## What the exercise asks
Please, without the pictures, retype exactly the lines from the start of the material through the line that holds "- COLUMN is".

## Information shown
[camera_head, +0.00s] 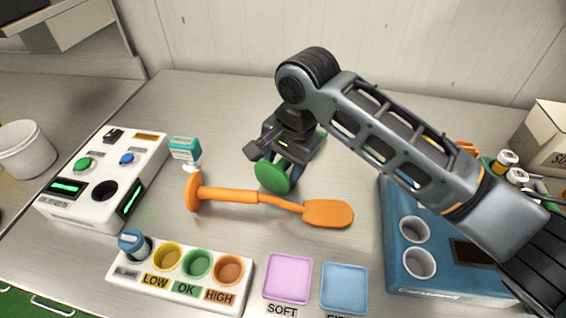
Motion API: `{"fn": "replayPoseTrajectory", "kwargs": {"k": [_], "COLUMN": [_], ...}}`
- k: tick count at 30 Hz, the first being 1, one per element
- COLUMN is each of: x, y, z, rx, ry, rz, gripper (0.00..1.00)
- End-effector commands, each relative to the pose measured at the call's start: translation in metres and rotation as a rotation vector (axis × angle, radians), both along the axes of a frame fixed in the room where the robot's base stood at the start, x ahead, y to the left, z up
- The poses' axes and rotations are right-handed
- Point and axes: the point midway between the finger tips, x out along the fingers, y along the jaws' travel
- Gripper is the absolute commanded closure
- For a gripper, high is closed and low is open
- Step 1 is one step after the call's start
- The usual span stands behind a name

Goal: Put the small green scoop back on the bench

## Exercise solution
[camera_head, +0.00s] 
Motion API: `{"fn": "replayPoseTrajectory", "kwargs": {"k": [_], "COLUMN": [_], ...}}`
- k: tick count at 30 Hz, the first being 1, one per element
- COLUMN is each of: x, y, z, rx, ry, rz, gripper (0.00..1.00)

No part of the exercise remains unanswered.